The effect on cloud spending varies depending on factors such as an organization's size, workload characteristics and specific requirements. Before deciding on cloud repatriation, conduct a thorough cost analysis, and evaluate long-term spending and operational efficiency implications.
Cloud resource misconfiguration
Cloud misconfiguration is common in shadow IT projects or cloud initiatives that rely on the manual management of resources by inexperienced staff. A typical example is resources that run when a project no longer needs them, leading to unnecessary costs.
It's helpful for IT teams to understand how applications consume cloud resources. This process can be challenging for two reasons. First, new cloud services launch at a rate at which it's hard for any cloud engineer or solution architect to keep up. A lack of documentation, such as a detailed cloud services catalog, further contributes to this problem's prevalence. A second challenge is teams deploying additional technology to provide visibility into resource usage. This addition can result in overprovisioning resources to ensure performance and availability, while spending more on cloud than necessary.
Failure to optimize cloud resource usage contributes to cloud overservicing. Best practices, such as autoscaling, shutting down unused resources and implementing cost-efficient instance types, are foundational to managing cloud spending.
Lack of governance
When different teams and departments procure cloud services independently, the lack of coordination might result in overprovisioning. It can be natural to push for decentralization, especially in larger, more bureaucratic organizations where cloud adoption isn't always consistent across departments or projects. A lack of centralized governance and control framework can prove costly.
Shadow IT projects
Shadow IT projects create an issue closely related to lack of governance. For example, a department might pay for a shadow IT project through expense reimbursements. These projects contribute to an organization's inability to use the economies of scale that centralized cloud resource management ensures.
How to avoid cloud overservicing
Proactivity is critical to avoid cloud overservicing. Here are some strategies enterprises can put in place to prevent cloud overspending.
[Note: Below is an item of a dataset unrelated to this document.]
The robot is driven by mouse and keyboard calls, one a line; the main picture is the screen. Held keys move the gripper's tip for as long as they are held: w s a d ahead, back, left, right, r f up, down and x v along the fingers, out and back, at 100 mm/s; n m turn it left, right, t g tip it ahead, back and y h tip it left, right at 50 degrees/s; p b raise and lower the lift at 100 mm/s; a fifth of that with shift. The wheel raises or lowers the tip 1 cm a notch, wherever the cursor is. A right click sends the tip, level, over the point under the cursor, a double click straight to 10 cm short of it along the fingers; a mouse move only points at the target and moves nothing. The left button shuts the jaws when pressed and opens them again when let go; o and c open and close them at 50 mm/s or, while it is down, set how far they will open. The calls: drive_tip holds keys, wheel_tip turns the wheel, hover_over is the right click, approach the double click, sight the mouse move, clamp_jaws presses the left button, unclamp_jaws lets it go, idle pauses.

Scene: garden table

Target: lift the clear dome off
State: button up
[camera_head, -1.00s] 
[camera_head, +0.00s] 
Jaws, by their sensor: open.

Monitor cloud resource utilization regularly
Organizations should regularly track their cloud resource usage to identify areas where they might be overspending. An easy place to start is with the resource monitoring tools cloud service providers offer, such as the following:
- Amazon CloudWatch.
- Microsoft Azure Monitor.
- Google Cloud Monitoring.
Teams should research monitoring tools, as some high-profile acquisitions in the cloud resource allocation market have occurred, such as IBM's acquisition of Turbonomic. Teams can use a cloud management platform (CMP) to monitor their cloud resource allocation. Piloting a new CMP enables cloud professionals to use its monitoring features and reporting to identify use cases and ensure the platform delivers what's necessary for resource monitoring. Cloud teams with existing CMPs should take the time to review the resource monitoring features to ensure their organizations get the most out of them.
Institute resource allocation policies
Organizations must establish resource allocation policies that align with their business goals. The following are some general resource allocation policy guidelines:
- Understand workload requirements. Analyze the workload characteristics and resource demands of the organization's applications or services running in the cloud.
- Define resource allocation objectives. This process includes maximizing resource utilization, ensuring fair sharing among users or departments, prioritizing critical workloads, and optimizing performance and responsiveness.
- Identify allocation strategies. Resource allocation strategies can include fixed allocations, dynamic allocations, priority-based allocations or resource-sharing models based on business objectives. Weigh the benefits and tradeoffs of each choice.
Instituting resource allocation policies means continuous monitoring and fine-tuning to ensure their effectiveness and alignment with an organization's current goals and objectives. Cloud teams should work with business stakeholders to make necessary adjustments for optimization.
Use cloud cost optimization tools
Several tools are available to help manage cloud spending, such as AWS Cost Explorer, Microsoft Cost Management and Google Cloud Billing. These tools can provide insights into usage patterns and help companies identify areas where they can save costs.
The third-party cloud optimization tool market is burgeoning. When selecting a cloud cost optimization tool, work from documented requirements, and take the time to conduct a pilot project to test the tool's analysis and reporting.
Consider reserved instances
Reserved instances from the major providers offer a discount on cloud resource usage when organizations commit to using a specific number of resources for a certain period. While this option requires some upfront work and analysis, it can be crucial to an organization's overall cloud cost-saving strategy.
Adopt serverless architecture
Serverless computing enables organizations to pay only for the resources used when executing code, which eliminates the need to provision resources beforehand. This can lead to significant cost savings, as companies pay only for what they use.